I asked everyone I knew if they knew of rabbi that could marry us. Their reply? “Well, only if you join our synagogue.” My fiancé and I weren’t about to join a synagogue an hour away and pay $3,000 a year in dues just to be assured a Rabbi for our wedding though.

I called one rabbi, completely desperate and crying because every independent rabbi we found was charging upwards of $1,200 for a 25 minute ceremony in addition to us having to pay their per-plate charge for the reception! The rabbi gave me a couple of other names and numbers to call. After I hung up the phone, my fiancé suggested that we contact the temple just up the road from us before calling the other rabbis on the list.

Fast forward a couple weeks. I called my fiancé after work like I always do, and he didn’t answer his phone. That usually means one of two things: he’s on the phone with his mom, or his phone is on vibrate and he doesn’t hear it ring. He called me back a few minutes later though and said “GUESS WHAT?!”

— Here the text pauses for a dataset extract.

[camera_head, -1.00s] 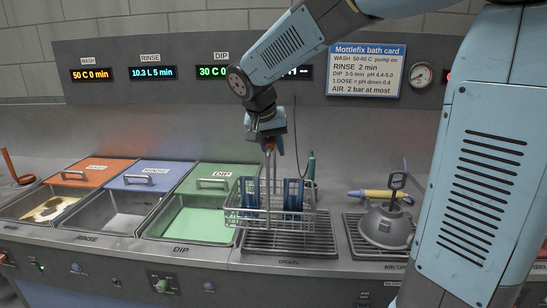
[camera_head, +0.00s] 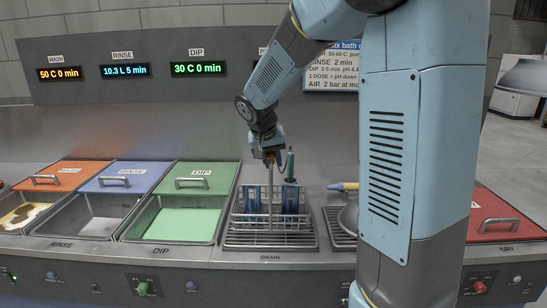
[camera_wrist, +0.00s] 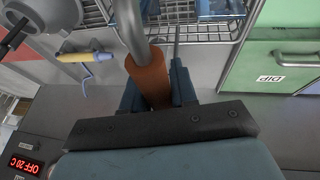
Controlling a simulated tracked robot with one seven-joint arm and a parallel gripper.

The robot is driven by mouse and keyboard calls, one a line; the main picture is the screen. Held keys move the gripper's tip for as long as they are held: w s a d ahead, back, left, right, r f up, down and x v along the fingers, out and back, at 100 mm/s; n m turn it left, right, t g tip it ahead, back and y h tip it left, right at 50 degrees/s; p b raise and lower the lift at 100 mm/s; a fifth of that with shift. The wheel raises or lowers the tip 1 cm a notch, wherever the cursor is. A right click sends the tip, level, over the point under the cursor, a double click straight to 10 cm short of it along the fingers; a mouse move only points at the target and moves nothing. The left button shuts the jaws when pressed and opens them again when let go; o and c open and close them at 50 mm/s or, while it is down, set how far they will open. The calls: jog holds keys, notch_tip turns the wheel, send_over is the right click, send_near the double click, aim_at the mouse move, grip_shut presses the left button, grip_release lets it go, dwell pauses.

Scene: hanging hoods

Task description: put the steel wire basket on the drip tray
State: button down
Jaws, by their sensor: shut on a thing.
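The steel wire basket (camera_head: 272,221) holds blue pieces in its slots and has a tall handle. My gripper (camera_head: 269,158) is shut on the brown grip (camera_wrist: 149,82) at the top of that handle. The basket hangs upright below it, and its wires also show in the wrist view (camera_wrist: 200,32). The drip tray (camera_head: 270,242), a ribbed grey tray above the DRAIN label, is directly beneath the basket in the head view. The basket hides part of the tray, and I cannot tell whether they touch.
The open green DIP tank (camera_head: 185,222) is just left of the tray, with the RINSE tank (camera_head: 97,215) beyond it. A second ribbed tray (camera_head: 338,228) is to the right, partly behind my arm.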

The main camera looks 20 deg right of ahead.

Apparently, he’d been playing phone tag with the new rabbi from the synagogue up the street. The old rabbi is taking a new position elsewhere, and this new rabbi is taking over in July–so we will, as of right now, be his very first wedding! We really liked the synagogue to boot, and decided to join after visiting and touring! It was right under our noses the entire time.

I’m quite excited, as joining a synagogue somehow seems more “grown up” than getting engaged even did! Maybe it had something to do with wandering around the synagogue and looking at the classrooms, imagining that some day our children will one day study there, or maybe it was the realization that we are indeed getting married!

May 28, 2009   1 Comment

Should I Be Stressed?

Posted by Mara O.

stress

*Warning: This may be a rant of sorts!*

So, everyone and their mother, brother, sister, and whoever has been asking me “Are you so stressed out with wedding planning?

My answer: “No, should I be?”

My fiance and I got engaged July 11, 2008. We set our date for November 28, 2009.  That left us with a mere oh, 505 days to plan.

I decided very early on that I didn’t want my bridesmaids to be matchy-matchy clones of one another, because they’re different people and should (I think) dress differently! There went the stress of finding matching dresses, which from what I’ve heard, can cause major issues sometimes!

We booked our venue in early October, 13 months before our wedding date, and the venue supplies:

  • Ceremony room
  • Bridal suite
  • Champagne toast
  • cocktails (top shelf!)
  • appetizers
  • dinner
  • wedding cake
  • dance floor
  • transportation to and from the hotel block

Honestly, we didn’t need much else! We used friends’ references for our florist, photographer, and DJ, and booked those by early November, 2008. A friend at work is designing and making our invitations, and the only thing left we really need now is a ketubah and Rabbi, and that meeting is today!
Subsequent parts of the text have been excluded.